* **What to work on**:
From the listing below, extract each line containing the string "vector".

Entries from a robot dataset
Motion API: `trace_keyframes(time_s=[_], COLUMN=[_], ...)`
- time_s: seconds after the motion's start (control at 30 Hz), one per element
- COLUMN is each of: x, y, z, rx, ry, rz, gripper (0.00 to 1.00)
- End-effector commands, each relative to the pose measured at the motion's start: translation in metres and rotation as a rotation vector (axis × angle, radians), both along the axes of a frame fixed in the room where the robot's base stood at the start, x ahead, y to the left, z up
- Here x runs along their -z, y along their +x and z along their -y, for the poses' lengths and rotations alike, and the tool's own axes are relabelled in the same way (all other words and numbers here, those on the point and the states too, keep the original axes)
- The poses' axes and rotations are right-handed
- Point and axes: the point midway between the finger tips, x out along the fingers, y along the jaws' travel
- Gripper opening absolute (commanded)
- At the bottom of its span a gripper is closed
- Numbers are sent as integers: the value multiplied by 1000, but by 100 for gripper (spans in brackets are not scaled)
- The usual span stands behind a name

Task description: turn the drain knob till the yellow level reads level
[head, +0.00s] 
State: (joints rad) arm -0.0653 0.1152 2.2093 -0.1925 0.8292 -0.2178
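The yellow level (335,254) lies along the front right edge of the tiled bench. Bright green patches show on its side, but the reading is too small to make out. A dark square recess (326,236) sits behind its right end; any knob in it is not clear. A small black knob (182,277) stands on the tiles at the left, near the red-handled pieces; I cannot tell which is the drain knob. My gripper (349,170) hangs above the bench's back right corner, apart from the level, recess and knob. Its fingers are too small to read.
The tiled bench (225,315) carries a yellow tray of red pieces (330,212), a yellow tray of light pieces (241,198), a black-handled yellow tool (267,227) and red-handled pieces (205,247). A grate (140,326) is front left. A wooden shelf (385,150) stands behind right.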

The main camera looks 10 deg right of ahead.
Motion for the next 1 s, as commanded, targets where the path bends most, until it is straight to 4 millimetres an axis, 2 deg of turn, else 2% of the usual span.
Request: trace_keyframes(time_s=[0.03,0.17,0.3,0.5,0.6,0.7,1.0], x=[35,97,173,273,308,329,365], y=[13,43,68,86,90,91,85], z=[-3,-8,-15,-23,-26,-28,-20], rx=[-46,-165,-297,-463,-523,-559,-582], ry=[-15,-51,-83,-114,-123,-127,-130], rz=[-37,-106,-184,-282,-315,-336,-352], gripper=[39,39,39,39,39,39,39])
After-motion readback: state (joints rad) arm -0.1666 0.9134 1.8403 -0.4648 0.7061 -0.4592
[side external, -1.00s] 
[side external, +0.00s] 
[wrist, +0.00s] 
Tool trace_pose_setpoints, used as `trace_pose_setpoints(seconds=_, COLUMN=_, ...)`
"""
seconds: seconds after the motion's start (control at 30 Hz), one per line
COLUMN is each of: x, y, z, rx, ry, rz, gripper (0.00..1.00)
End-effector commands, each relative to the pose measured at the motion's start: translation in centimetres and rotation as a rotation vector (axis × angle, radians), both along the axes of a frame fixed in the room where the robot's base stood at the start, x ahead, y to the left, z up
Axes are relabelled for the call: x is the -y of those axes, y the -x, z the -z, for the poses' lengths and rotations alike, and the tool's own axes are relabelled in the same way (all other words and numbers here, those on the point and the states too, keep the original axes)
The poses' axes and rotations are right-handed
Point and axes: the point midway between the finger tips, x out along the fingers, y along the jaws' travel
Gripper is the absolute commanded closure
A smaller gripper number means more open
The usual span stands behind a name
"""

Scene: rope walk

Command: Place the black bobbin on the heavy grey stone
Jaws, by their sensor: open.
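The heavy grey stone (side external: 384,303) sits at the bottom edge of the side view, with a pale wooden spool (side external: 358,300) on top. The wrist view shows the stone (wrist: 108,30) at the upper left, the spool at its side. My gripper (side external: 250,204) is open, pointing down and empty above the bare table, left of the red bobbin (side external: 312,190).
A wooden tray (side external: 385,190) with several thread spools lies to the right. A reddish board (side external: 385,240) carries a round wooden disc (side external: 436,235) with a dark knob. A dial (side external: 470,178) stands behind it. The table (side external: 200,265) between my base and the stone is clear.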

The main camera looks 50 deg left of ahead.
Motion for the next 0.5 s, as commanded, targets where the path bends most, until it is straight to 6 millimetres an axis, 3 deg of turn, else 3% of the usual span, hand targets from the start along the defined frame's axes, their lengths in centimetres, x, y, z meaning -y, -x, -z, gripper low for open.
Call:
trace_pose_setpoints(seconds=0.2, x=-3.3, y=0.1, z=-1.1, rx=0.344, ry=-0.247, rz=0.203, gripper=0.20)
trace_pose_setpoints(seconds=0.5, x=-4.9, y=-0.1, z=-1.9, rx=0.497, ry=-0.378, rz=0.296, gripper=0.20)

* **In response**:
- End-effector commands, each relative to the pose measured at the motion's start: translation in metres and rotation as a rotation vector (axis × angle, radians), both along the axes of a frame fixed in the room where the robot's base stood at the start, x ahead, y to the left, z up
End-effector commands, each relative to the pose measured at the motion's start: translation in centimetres and rotation as a rotation vector (axis × angle, radians), both along the axes of a frame fixed in the room where the robot's base stood at the start, x ahead, y to the left, z up

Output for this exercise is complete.